Boeing has not delivered any new 787 passenger jets to airlines since May 2021, when for a second time safety regulators halted deliveries because they found production flaws in the planes, such as unacceptable gaps between fuselage panels. The FAA had also halted 787 deliveries in late 2020 because of production problems.

The FAA said in a statement that when it does finally allow Boeing to resume 787 deliveries, "the agency will retain the authority to issue airworthiness certificates for all Boeing 787 Dreamliner aircraft. This will allow the agency to confirm the effectiveness of measures Boeing has undertaken to improve the 787 manufacturing process."

Over the past two decades, the aviation industry has used a program in which the manufacturer's designated employees conducts final certification inspections and FAA employees then review the inspection reports. But that practice has been widely criticized in the wake of the crashes of two Boeing 737 Max airplanes less than five months apart, in Indonesia and Ethiopia, that killed 346 people.

Plane crash investigators found both crashes were caused in large part by an automated flight control system, about which Boeing and its employees have been accused of deceiving and misleading safety regulators; while the FAA has been accused of lax oversight of the program.

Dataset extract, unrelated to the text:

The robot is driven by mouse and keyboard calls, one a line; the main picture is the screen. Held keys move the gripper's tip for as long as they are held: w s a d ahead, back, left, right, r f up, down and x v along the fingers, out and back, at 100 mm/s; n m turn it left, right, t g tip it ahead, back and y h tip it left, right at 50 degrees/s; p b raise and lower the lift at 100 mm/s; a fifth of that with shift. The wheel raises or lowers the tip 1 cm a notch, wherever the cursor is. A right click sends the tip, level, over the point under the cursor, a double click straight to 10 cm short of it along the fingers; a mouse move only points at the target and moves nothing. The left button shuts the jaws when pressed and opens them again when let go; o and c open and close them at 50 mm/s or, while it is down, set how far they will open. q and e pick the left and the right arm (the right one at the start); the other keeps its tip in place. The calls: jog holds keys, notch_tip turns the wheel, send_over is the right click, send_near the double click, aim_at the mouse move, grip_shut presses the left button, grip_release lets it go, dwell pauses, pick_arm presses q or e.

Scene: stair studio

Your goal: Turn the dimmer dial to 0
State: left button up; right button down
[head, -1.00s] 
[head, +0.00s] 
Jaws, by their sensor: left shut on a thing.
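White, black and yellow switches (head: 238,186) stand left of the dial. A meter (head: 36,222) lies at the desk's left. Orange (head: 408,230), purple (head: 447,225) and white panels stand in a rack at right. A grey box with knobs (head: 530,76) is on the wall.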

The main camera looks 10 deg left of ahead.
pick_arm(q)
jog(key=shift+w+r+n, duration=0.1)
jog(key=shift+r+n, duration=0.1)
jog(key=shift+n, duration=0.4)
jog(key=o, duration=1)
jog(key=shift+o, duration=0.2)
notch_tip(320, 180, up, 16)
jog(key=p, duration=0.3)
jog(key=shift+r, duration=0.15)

Tha FAA has since retained final inspection and certification authority of every new 737 Max jetliner produced.

The FAA says its inspectors will continue to perform final inspections on newly produced 787s until the agency "is confident that:
--Boeing's quality control and manufacturing processes consistently produce 787s that meet FAA design standards
--Boeing has a robust plan for the re-work that it must perform on a large volume of new 787s in storage
--Boeing's delivery processes are stable"

In response, a Boeing spokesperson said in a statement "We respect the FAA's role as our regulator and we will continue to work transparently through their detailed and rigorous processes. Safety is the top priority for everyone in our industry. To that end, we will continue to engage with the FAA to ensure we meet their expectations and all applicable requirements."

As of the end of December, Boeing had 110 of its 787 Dreamliners manufactured but not yet certified, as the widebody airplanes undergo rework at Boeing factories in both North Charleston, S.C., and Everett, Wash. Production of the 787 continues at the South Carolina plant, but at a low rate of just two or three per month.